- From: Jukka K. Korpela <jkorpela@cs.tut.fi>
- Date: Tue, 7 Aug 2007 13:56:27 +0300 (EEST)
- To: Cristina Fiorentini <c.fiorentini@comune.fe.it>
- cc: www-validator@w3.org
On Tue, 7 Aug 2007, Cristina Fiorentini wrote: > Ok scuse me, > the address of one of my documents is > http://ww4.comune.fe.it/scuole/index.phtml?id=259 and the current validator, > from some days, does not report error for word " ' " apostrophe. Cristina, thank you for the information. I'm taking the liberty of Cc'ing the validator list, since you seem to have encountered a problem in the current version of the validator.
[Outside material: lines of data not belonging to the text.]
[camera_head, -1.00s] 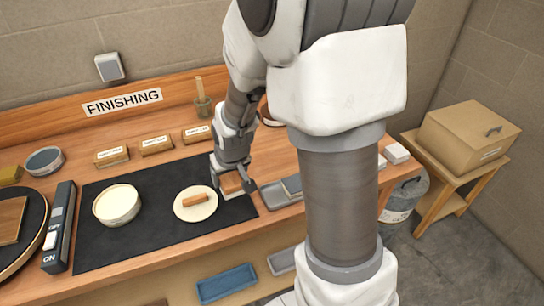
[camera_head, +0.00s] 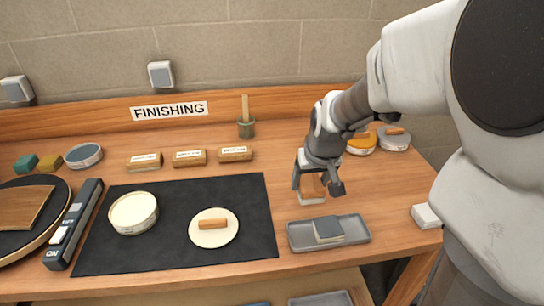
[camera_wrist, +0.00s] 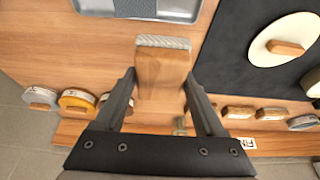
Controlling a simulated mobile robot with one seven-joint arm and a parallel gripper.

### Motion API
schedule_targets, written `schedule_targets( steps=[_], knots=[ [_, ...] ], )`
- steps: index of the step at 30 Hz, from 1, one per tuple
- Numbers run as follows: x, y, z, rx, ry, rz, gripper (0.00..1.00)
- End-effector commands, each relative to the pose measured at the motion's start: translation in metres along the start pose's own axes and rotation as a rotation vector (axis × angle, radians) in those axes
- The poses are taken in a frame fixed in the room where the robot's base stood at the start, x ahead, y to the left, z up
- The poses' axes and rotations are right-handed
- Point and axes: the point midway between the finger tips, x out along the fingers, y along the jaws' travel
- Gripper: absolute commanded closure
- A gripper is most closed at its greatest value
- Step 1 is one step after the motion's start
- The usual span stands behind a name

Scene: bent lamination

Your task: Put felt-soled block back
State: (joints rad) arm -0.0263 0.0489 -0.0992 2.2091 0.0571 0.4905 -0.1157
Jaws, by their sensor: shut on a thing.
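The felt-soled block is a wooden block (camera_head: 312,187) with a pale, fuzzy felt layer along one edge.
The black mat (camera_head: 180,257) bears a round tub (camera_head: 134,213) and a pale disc (camera_head: 200,238). Several labelled blocks (camera_head: 190,158) stand behind it. Round pads (camera_head: 394,138) sit at the back right.

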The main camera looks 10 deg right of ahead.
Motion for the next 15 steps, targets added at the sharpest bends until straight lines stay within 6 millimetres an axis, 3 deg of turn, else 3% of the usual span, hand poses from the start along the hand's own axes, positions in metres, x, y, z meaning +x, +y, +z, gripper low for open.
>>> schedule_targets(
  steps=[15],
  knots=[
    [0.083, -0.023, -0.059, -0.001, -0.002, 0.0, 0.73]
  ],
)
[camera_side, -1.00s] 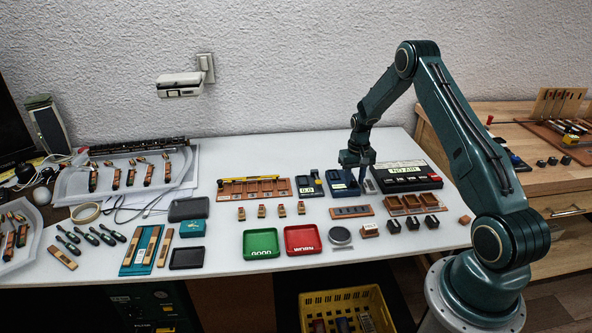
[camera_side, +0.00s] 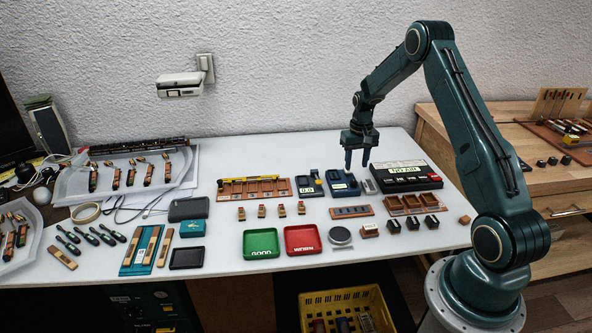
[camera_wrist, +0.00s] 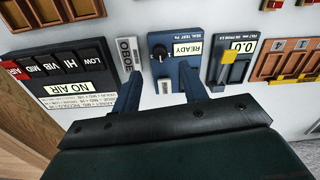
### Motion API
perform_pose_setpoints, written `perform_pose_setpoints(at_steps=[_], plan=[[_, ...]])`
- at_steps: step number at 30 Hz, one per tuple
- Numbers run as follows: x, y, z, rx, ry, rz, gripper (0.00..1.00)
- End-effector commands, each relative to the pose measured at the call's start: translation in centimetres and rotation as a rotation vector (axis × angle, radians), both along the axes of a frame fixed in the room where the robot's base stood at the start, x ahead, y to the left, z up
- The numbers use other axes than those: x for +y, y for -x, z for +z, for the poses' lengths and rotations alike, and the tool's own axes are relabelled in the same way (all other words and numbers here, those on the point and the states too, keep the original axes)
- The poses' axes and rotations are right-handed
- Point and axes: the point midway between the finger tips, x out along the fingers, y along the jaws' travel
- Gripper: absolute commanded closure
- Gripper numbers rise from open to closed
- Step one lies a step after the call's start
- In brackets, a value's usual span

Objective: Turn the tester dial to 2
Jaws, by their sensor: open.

It's probably not a bug but might need some clarification in the documentation. > I declare my pages XHTML 1.0 Strict - iso-8859-1 I can reproduce the problem in a trivial test document http://www.cs.tut.fi/~jkorpela/test/test.htmlx that contains octet 146 (decimal), which is not reported by the W3C validator but is reported by the WDG validator. If I test with HTML 4.01, such an octet is reported as an error, as before. The problem appears both for XHTML 1.0 documents served as text/html and for them served as application/xhtml+xml. I'm afraid this takes us deep into character problems. And I'm not sure I understand the issue well enough (even though I _should_; I've devoted several pages to the discussion of characters in markup languages in my book "Unicode Explained"...). But this is how things seem to be: When you have octet 146 in a document declared to be iso-8859-1 encoded, it is interpreted as denoting a control code in the C1 Controls area. The meanings of those control codes have not been defined in the ISO 8859-1 standard, but they correspond to the C1 Controls area of Unicode, so that e.g. 146 decimal (92 hexadecimal) maps to the Unicode character U+0092. Such characters (code positions) are forbidden in HTML 4.01 (or any pre-XHTML version of HTML), so the validator correctly reports them as erroneous ("non SGML character"). However, in XML, and hence in XHTML, C1 Controls like U+0092 are allowed, though discouraged. Formally, thus, they cannot be reported as errors. > Can i declare my pages encoding as windows-1252? Yes. (This changes the picture, since now e.g. octet 146 is interpreted according to the windows-1252 encoding, where it denotes a printable character.) > It's not a problem for accessibility? Hardly. Windows-1252 is widely supported by browsers, even on platforms other than Windows, simply because it is widely used on web pages (though often with declarations that claim that the encoding is iso-8859-1). -- Jukka "Yucca" Korpela, http://www.cs.tut.fi/~jkorpela/
Received on Tuesday, 7 August 2007 10:56:42 UTC